→ **Given request**
From the first line of the data below through the line bearing "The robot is", reproduce each line exactly; do not include pictures.

→ **Dataset content**

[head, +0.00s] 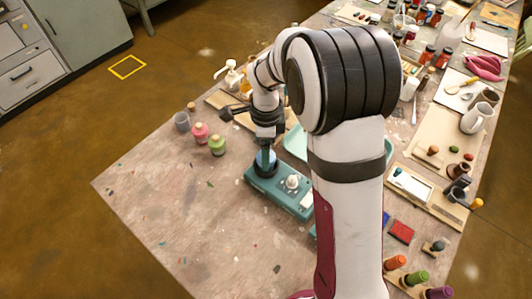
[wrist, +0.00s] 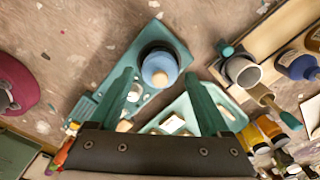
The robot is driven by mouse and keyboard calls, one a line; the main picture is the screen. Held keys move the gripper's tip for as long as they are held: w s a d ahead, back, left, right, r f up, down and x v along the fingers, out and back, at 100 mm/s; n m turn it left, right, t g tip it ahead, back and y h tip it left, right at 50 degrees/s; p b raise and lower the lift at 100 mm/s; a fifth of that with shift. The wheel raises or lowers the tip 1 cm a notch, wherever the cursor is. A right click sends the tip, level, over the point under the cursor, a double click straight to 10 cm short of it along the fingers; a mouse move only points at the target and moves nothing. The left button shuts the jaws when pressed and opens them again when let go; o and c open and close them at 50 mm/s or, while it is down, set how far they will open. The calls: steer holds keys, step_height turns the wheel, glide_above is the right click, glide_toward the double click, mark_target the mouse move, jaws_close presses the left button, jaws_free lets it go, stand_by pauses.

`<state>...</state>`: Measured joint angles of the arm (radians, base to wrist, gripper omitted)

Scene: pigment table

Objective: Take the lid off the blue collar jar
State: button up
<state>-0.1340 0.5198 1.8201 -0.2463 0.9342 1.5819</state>
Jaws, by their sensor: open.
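The blue collar jar (wrist: 157,58) stands on the teal tray (wrist: 183,47) in the wrist view. It has a blue lid with a pale wooden knob (wrist: 160,78), and the lid sits on the jar. In the head view the jar (head: 265,168) is on the teal tray (head: 262,185), partly covered by my gripper. My gripper (head: 266,156) points down over the jar. In the wrist view my gripper (wrist: 158,77) has its two teal fingers spread apart, one on each side of the lid, with nothing held. I cannot tell how high the fingertips are above it.
A white knobbed piece (head: 292,182) stands on the tray right of the jar. A pink jar (head: 200,134) and a green jar (head: 217,146) stand left, near a grey cup (head: 182,121). A metal cup (wrist: 242,70) is right in the wrist view. The table's front left is mostly clear.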

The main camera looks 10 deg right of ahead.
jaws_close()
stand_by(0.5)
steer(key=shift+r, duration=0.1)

→ **Response to the task**
[head, +0.00s] 
[wrist, +0.00s] 
The robot is driven by mouse and keyboard calls, one a line; the main picture is the screen. Held keys move the gripper's tip for as long as they are held: w s a d ahead, back, left, right, r f up, down and x v along the fingers, out and back, at 100 mm/s; n m turn it left, right, t g tip it ahead, back and y h tip it left, right at 50 degrees/s; p b raise and lower the lift at 100 mm/s; a fifth of that with shift. The wheel raises or lowers the tip 1 cm a notch, wherever the cursor is. A right click sends the tip, level, over the point under the cursor, a double click straight to 10 cm short of it along the fingers; a mouse move only points at the target and moves nothing. The left button shuts the jaws when pressed and opens them again when let go; o and c open and close them at 50 mm/s or, while it is down, set how far they will open. The calls: steer holds keys, step_height turns the wheel, glide_above is the right click, glide_toward the double click, mark_target the mouse move, jaws_close presses the left button, jaws_free lets it go, stand_by pauses.

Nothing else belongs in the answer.